— Start of EXCERPTED DATA —
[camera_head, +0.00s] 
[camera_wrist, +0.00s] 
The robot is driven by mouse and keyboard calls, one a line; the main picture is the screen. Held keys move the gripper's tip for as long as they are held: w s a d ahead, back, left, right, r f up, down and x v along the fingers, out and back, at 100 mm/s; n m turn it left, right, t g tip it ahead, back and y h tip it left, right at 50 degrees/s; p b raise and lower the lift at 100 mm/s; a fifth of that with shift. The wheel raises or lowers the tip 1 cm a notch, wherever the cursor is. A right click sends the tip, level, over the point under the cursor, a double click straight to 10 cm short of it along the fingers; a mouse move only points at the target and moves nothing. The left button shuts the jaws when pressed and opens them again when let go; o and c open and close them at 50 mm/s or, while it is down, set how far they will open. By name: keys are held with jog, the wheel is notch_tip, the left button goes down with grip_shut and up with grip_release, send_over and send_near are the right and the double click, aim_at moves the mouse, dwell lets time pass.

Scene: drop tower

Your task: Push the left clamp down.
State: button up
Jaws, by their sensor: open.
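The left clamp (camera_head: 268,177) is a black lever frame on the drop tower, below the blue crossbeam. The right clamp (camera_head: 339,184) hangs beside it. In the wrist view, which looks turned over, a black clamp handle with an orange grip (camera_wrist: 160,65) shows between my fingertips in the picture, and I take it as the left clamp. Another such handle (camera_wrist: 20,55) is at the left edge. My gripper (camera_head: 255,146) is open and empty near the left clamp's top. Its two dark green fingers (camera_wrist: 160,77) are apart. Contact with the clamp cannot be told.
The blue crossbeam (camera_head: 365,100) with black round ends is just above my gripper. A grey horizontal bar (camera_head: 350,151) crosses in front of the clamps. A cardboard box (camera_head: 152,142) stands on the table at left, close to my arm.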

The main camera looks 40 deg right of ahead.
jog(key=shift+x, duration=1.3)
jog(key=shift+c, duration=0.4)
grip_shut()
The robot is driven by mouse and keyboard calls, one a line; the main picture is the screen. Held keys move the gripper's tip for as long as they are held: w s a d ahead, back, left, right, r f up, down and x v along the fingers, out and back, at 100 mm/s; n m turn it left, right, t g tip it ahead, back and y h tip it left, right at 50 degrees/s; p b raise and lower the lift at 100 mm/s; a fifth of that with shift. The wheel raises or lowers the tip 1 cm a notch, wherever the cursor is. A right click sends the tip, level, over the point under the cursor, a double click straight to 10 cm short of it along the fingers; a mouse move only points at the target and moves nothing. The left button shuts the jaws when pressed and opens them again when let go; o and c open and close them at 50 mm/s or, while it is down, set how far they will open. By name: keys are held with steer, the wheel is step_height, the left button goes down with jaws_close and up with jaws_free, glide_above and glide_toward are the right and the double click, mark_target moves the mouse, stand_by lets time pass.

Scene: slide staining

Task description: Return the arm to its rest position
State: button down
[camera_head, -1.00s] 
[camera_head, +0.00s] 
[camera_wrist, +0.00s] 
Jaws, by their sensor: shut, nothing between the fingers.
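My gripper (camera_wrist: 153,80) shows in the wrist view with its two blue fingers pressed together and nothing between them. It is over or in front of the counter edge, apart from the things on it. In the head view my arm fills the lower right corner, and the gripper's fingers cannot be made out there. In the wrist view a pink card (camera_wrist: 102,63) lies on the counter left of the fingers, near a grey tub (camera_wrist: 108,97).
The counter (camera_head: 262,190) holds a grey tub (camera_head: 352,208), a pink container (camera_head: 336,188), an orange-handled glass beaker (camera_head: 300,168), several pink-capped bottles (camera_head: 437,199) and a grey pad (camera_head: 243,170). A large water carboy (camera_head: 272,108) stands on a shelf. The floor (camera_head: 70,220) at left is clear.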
— End of EXCERPTED DATA —
EXERCISE:
Extract exactly the run of lines beginning at the line with "Your task: Push the left clamp down." and ending at the line with "State: button up", including both ends and nothing beyond them.

OUTPUT FOR THIS EXERCISE:
Your task: Push the left clamp down.
State: button up

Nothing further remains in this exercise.